Straight vertical lines give the building a look as new as 1959. The main exterior material is limestone. The [lower] entrances made extensive use of white bronze and black granite, also with a complete lack of extraneous detail. As far as materials and craftsmanship are concerned, another Field building may never be built, architects say. The cost would be prohibitive. Three kinds of marble were used in the vast lobby arcade and corridors - white, from Vermont; a green variety, from Italy; and a delicately toned tan marble, also from Italy. The Field building took the entire output of the quarry producing the tan marble. It is irreplaceable, said Palmer. All the marble was cut and laid so that the patterns match from one slab to another. Source: Fuller, Ernest, "Famous Chicago Buildings," Chicago Tribune, January 3, 1959
Home Insurance Building, 1885 (demolished 1931), William Le Baron Jenney, architect
Plaque in the Field Building lobby
Postcard view
Photos from the Ryerson and Burnham Libraries, Art Institute of Chicago
Photos from the Hedrich-Blessing Archive, Chicago History Museum
View of lobby, showing "bookend" tan marble above elevator doors
Field Building ground floor plan.
My photographs:
Graham, Anderson, Probst & White
The Chicago firm of Graham, Anderson, Probst & White was founded in 1912 originally as Graham, Burnham & Co., as the successor to the D.H. Burnham Company. In 1917, the Burnhams left the firm, and Graham and the others, (William) Pierce Anderson, Edward Mathias Probst, and Howard Judson White formed the subsequent firm.

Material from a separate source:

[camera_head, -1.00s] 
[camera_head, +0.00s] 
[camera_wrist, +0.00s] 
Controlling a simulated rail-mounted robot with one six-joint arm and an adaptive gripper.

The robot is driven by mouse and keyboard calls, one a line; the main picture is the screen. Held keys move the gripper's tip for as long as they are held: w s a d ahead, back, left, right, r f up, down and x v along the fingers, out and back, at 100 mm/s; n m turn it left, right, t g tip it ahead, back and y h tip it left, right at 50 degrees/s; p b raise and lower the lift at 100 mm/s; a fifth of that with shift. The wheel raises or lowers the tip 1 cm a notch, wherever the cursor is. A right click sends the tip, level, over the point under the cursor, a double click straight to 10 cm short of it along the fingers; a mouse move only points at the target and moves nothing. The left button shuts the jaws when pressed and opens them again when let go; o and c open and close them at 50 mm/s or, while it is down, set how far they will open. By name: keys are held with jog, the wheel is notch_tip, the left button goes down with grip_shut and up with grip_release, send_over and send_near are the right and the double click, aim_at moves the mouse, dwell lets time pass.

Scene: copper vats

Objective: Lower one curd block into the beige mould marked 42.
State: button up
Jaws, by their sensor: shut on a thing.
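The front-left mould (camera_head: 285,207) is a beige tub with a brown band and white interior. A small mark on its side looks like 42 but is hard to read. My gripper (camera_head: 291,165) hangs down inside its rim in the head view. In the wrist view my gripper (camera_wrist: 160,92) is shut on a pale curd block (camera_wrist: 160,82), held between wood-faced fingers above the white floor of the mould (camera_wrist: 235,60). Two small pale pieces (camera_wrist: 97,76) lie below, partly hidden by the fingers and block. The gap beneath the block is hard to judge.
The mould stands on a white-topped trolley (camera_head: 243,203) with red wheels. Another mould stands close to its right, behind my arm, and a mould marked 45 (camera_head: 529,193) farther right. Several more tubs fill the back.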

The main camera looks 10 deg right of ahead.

The firm got the majority of the big commissions from 1912 to 1936, including iconic buildings such as the Wrigley Building, Merchandise Mart, Field Museum, Shedd Aquarium, Civic Opera House, and the old main U. S. Post Office. They also designed built the Terminal Tower in Cleveland and Federal Reserve Bank in Kansas City.
It was the largest architectural firm under one roof during the first half of the twentieth century, its closest rival being the firm of Holabird and Root.

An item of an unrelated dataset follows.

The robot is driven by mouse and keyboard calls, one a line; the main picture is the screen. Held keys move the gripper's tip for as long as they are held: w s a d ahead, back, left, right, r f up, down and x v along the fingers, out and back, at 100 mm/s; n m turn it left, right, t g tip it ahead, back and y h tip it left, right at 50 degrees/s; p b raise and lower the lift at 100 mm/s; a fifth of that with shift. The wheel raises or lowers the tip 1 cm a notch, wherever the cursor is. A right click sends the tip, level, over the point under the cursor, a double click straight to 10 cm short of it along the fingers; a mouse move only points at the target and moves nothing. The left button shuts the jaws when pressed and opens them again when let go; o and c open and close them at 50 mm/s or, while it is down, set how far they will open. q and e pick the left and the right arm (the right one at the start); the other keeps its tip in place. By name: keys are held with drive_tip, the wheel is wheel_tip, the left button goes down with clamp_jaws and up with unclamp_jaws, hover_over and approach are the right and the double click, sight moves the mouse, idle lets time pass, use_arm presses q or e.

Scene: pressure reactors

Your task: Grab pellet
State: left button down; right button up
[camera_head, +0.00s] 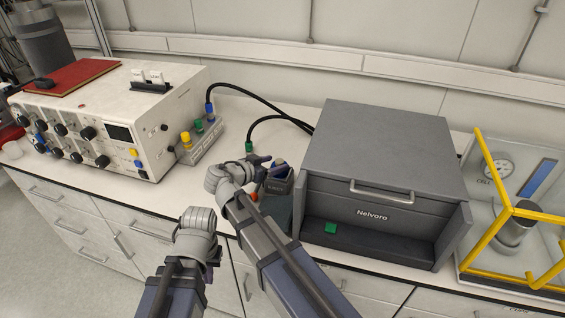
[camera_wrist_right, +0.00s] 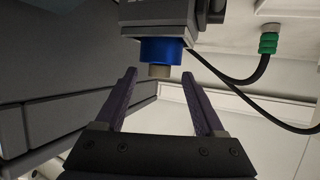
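In the right wrist view, a small tan cylinder (camera_wrist_right: 159,71), which may be the pellet, sits at the end of a blue round holder (camera_wrist_right: 160,50) on a dark grey block (camera_wrist_right: 158,14). My right gripper (camera_wrist_right: 159,75) is open, its two dark fingers on either side of the tan cylinder with gaps. In the head view, my right gripper (camera_head: 264,172) is beside the small dark block with the blue top (camera_head: 279,175); the cylinder cannot be made out there. My left arm's wrist (camera_head: 194,232) is over the counter's front edge; its fingers are not clear.
A control unit (camera_head: 110,120) stands left. A yellow-framed station (camera_head: 515,215) is at right. Black cables run behind my right gripper.

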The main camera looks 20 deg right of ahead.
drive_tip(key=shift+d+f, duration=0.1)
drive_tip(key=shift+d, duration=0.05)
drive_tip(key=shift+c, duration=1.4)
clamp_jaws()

Architectural historian Carl Condit commented on the Field Building: "Graham, Anderson, Probst, and White turned their backs once and for all on the past and produced a Sullivanesque skyscraper stripped down to essentials, a dense array of uniform vertical limestone bands, topped by a horizontal spandrel that simply marks the outer face of the parapet at the roof."
Major works by the firm in Chicago: the Wrigley Building, Merchandise Mart, Civic Opera House, Union Station, and Field Museum
Sources:
Online:
Chicagology: Field Building
Chicago Landmarks
Lasalle Reimagined
Chicago History Museum images
YouTube: Why Chicago razed the first skyscraper / The Field Building
Architecture and planning of Graham, Anderson, Probst, and White, 1912-1936 : transforming tradition, by Chappell, Sally Anderson. Chicago : University of Chicago Press, 1992. Available on Internet Archive
Journals:
Field Building, Chicago Ill. Architectural record. 1932 Apr., v. 71, p. 277. Ill
The sky's the limit: high-rise history in Chicago. Inland Architect. 1990 Jan.-Feb., v.34, no.1, p.60-[63]. Photos
The Field building, Chicago's newest skyscraper. Architectural Record. 1934 Aug., v. 76, p. 120-128. ill, plans
The Field Building, also known as the LaSalle National Bank Building and Bank of America Building was designated a Chicago Landmark February 9, 1994.

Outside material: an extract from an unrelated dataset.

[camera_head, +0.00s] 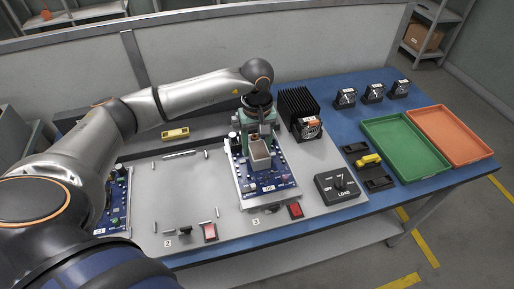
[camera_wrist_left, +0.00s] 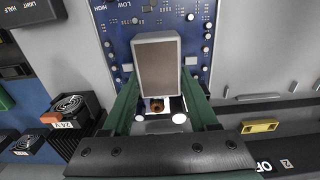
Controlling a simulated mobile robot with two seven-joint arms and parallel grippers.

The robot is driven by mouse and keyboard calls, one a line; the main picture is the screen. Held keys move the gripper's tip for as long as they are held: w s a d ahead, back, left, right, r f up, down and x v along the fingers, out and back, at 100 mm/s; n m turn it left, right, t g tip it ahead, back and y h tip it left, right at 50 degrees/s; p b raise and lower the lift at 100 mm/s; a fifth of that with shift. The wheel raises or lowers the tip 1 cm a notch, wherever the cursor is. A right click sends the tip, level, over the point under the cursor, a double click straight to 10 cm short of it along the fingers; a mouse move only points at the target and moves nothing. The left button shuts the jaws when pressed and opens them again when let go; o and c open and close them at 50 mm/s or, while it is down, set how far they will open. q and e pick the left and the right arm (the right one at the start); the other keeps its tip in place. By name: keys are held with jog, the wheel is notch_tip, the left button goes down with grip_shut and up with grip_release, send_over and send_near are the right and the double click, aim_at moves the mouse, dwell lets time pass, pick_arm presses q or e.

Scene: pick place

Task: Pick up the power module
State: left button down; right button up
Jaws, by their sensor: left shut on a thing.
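My left gripper (camera_head: 261,143) points down over the blue circuit board (camera_head: 284,181) in the middle of the workbench. Its green fingers (camera_wrist_left: 160,84) are shut on a grey box-shaped module (camera_head: 260,163), which also shows in the left wrist view (camera_wrist_left: 157,66). The module is upright over the board; I cannot tell whether it touches it. No label names it as the power module. A black fan unit with an orange 24V label (camera_head: 311,130) sits at the front of a black finned block (camera_head: 298,104). My right gripper is not in view.
Several small black fan units, one of them here (camera_head: 372,93), stand at the back right. A green tray (camera_head: 404,147) and an orange tray (camera_head: 453,136) lie at the right. A LOAD dial box (camera_head: 337,187) and a red switch (camera_head: 296,210) are near the board.

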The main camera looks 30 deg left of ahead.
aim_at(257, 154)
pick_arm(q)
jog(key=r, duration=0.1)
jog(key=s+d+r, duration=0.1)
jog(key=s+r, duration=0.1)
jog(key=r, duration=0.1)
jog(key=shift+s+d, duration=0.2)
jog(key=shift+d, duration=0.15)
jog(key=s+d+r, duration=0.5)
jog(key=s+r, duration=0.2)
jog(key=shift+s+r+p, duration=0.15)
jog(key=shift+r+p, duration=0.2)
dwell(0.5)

The Field Building, also known as the LaSalle National Bank Building and Bank of America Building was designated a Chicago Landmark February 9, 1994.
Financial District, Chicago
The Field Building, also known as the LaSalle National Bank Building and Bank of America Building is an art deco office building at 135 South LaSalle Street in the Loop community area of Chicago, Illinois in the United States. The building was designated a Chicago Landmark February 9, 1994.
The construction of the Field Building was completed 1934 as a 535 feet (163.1 m) 45-story skyscraper on the site bounded by South Clark Street, South LaSalle Street and West Adams Street. The architect was the firm of Graham, Anderson, Probst & White. It is considered the last major office building erected in Chicago prior to the Great Depression/World War II construction hiatus which ended with the building of One Prudential Plaza in 1955.
Many of the latest innovations such as high-speed elevators and air conditioning were incorporated into the building's design. The lobby features a multi-level arcade between LaSalle and Clark Streets allowing pedestrians to walk between the two streets and access the retail space without exiting the building. The elevator indicator panel and mailbox in the lobby are in an integrated design which resembles the building's exterior shape.
The building rises from a four-story base that covers the entire site. The exterior of the first story is faced in polished black granite. Windows are framed with polished aluminum or monel metal and have black and polished aluminum spandrel panels. The entrances on the east and west facades rise the entire height of the base and are also framed in black granite. Five pilasters faced in white Yule marble separate the bays containing revolving doors that provide access to the lobby.
The upper stories are sheathed in limestone with windows grouped vertically and recessed to emphasize the building's height. The 45-story rectangular tower is centered on the base and buttressed by a shorter 22-story tower at each of its four corners.
Several buildings occupied this site until construction commenced in 1931. The world's first skyscraper, the Home Insurance Building (1885-1931), occupied the western portion facing LaSalle and Adams Streets. On December 7, 2004 a fire broke out on the 29th floor that also spread to the 30th floor, 25 people were injured.
Source: Wikipedia
The Field Building, also known as the LaSalle National Bank Building and Bank of America Building was designated a Chicago Landmark February 9, 1994.